Unsurprisingly, with so much attention from federal and state lawmakers, FIRE has seen a dramatic increase in the number of university policies prohibiting bullying. Many universities have addressed the issue by simply adding the term “bullying,” without definition, to their existing speech codes—giving students no notice of what is actually prohibited, and potentially threatening protected expression. Other policies explicitly restrict protected speech by calling it “bullying” or “cyber-bullying.” Examples of such policies include:
- At the University of South Dakota, “[t]easing, making fun of, laughing at or harassing someone over time is bullying.” Furthermore, “[u]sing university property (i.e. the USD Internet server) to bully other students (cyber bulling) [sic] or express feelings of hatred via Facebook, Twitter, email or other forms of social media is not allowed per university policy that governs the use of USD resources and facilities.”
- At Idaho State University, “[b]ullying includes harsh practical jokes, spreading rumors and gossip, teasing, taunting and using social media to humiliate and ridicule others; using aggressive communication such as insults, offensive remarks, shouting, yelling, angry outbursts, and invading others personal space; and taking intentional actions to exclude or ostracize others from a group.”

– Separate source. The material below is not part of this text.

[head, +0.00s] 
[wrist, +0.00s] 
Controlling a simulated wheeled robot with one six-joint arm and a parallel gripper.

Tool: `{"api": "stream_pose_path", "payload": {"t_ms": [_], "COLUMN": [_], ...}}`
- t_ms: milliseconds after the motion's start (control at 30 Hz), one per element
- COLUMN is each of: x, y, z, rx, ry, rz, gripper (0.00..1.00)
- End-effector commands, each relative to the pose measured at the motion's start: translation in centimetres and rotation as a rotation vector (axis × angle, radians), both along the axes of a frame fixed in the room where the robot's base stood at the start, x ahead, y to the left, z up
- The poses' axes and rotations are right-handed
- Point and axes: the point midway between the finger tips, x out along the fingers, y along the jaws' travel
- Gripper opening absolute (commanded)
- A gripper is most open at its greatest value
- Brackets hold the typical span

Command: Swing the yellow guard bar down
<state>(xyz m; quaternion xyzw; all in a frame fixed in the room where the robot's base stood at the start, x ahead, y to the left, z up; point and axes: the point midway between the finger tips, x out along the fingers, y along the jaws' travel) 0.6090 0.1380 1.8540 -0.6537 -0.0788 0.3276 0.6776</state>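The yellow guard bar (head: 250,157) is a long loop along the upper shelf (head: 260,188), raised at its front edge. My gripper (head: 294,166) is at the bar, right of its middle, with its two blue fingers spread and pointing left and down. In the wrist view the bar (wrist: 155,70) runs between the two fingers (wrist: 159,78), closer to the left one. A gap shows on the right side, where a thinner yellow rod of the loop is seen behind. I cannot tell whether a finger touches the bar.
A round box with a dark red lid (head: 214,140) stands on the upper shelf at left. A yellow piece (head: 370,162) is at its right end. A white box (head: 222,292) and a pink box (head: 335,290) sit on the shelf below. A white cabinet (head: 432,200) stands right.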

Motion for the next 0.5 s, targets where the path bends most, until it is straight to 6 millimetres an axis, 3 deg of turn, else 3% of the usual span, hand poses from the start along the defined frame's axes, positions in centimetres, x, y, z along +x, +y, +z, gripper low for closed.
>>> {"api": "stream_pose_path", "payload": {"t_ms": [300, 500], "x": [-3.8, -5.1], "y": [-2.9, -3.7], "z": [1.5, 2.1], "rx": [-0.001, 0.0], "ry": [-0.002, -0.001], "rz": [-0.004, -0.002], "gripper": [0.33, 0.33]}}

Policies on Tolerance, Respect, and Civility
Many schools invoke laudable goals like respect and civility to justify policies that violate students’ and faculty members’ free speech rights. While a university has every right to promote a tolerant and respectful atmosphere on campus, a university that claims to respect free speech must not limit speech to only the inoffensive and respectful. And although pleas for civility and respect are often initially framed as requests, many schools have speech codes that effectively turn those requests into requirements.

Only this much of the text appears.